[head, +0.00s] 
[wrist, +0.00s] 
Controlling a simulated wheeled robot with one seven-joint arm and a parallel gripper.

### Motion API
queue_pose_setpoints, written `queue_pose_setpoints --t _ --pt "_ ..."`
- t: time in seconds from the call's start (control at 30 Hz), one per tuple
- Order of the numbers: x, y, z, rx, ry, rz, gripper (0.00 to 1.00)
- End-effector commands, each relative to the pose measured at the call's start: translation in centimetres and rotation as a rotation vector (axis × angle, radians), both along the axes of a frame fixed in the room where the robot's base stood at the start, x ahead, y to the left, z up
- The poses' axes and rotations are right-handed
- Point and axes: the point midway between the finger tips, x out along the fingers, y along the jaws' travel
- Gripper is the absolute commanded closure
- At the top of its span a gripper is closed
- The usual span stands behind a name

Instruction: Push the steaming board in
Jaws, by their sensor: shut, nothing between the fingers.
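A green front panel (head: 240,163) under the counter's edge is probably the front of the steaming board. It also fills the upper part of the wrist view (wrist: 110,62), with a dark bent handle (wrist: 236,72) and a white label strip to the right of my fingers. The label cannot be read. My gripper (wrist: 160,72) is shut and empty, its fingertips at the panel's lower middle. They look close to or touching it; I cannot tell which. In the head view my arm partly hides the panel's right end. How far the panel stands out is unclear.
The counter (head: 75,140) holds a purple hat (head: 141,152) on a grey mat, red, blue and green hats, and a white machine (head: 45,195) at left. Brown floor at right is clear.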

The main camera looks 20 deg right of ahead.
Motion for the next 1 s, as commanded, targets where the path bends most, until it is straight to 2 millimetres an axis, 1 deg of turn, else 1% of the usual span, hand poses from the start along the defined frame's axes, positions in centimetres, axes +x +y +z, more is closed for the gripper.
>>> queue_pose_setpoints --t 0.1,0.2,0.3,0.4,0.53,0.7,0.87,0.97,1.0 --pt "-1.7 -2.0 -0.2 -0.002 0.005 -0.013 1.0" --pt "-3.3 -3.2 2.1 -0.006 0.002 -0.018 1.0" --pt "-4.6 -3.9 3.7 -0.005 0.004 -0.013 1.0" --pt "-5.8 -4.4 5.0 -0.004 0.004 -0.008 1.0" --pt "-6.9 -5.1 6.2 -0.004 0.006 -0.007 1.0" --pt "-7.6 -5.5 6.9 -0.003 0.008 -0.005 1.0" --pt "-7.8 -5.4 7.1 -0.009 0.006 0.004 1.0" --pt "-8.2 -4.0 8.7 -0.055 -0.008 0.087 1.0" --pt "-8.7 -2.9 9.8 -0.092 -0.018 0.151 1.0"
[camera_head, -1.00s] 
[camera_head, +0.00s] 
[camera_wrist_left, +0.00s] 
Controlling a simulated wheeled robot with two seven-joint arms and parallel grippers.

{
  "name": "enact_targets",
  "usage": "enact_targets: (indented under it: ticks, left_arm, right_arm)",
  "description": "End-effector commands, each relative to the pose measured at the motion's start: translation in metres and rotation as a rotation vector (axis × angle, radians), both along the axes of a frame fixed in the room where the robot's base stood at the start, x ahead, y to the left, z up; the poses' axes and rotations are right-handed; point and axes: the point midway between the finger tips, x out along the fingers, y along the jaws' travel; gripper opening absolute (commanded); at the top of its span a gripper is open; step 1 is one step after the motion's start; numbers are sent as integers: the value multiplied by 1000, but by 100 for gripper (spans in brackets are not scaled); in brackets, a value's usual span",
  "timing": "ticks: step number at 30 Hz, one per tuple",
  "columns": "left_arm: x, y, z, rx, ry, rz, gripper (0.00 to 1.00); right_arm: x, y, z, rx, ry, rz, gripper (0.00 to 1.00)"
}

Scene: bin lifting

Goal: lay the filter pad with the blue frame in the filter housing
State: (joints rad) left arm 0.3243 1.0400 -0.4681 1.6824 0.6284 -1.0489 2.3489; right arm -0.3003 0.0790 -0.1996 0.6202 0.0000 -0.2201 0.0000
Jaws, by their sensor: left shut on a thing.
#####
Exercise task:
Your output must be the lines of the material above, from the first through the line that contains "The main camera looks 20 deg right of ahead.", copied exactly. Include both endpoints and nothing else.

Task response:
[head, +0.00s] 
[wrist, +0.00s] 
Controlling a simulated wheeled robot with one seven-joint arm and a parallel gripper.

### Motion API
queue_pose_setpoints, written `queue_pose_setpoints --t _ --pt "_ ..."`
- t: time in seconds from the call's start (control at 30 Hz), one per tuple
- Order of the numbers: x, y, z, rx, ry, rz, gripper (0.00 to 1.00)
- End-effector commands, each relative to the pose measured at the call's start: translation in centimetres and rotation as a rotation vector (axis × angle, radians), both along the axes of a frame fixed in the room where the robot's base stood at the start, x ahead, y to the left, z up
- The poses' axes and rotations are right-handed
- Point and axes: the point midway between the finger tips, x out along the fingers, y along the jaws' travel
- Gripper is the absolute commanded closure
- At the top of its span a gripper is closed
- The usual span stands behind a name

Instruction: Push the steaming board in
Jaws, by their sensor: shut, nothing between the fingers.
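A green front panel (head: 240,163) under the counter's edge is probably the front of the steaming board. It also fills the upper part of the wrist view (wrist: 110,62), with a dark bent handle (wrist: 236,72) and a white label strip to the right of my fingers. The label cannot be read. My gripper (wrist: 160,72) is shut and empty, its fingertips at the panel's lower middle. They look close to or touching it; I cannot tell which. In the head view my arm partly hides the panel's right end. How far the panel stands out is unclear.
The counter (head: 75,140) holds a purple hat (head: 141,152) on a grey mat, red, blue and green hats, and a white machine (head: 45,195) at left. Brown floor at right is clear.

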The main camera looks 20 deg right of ahead.

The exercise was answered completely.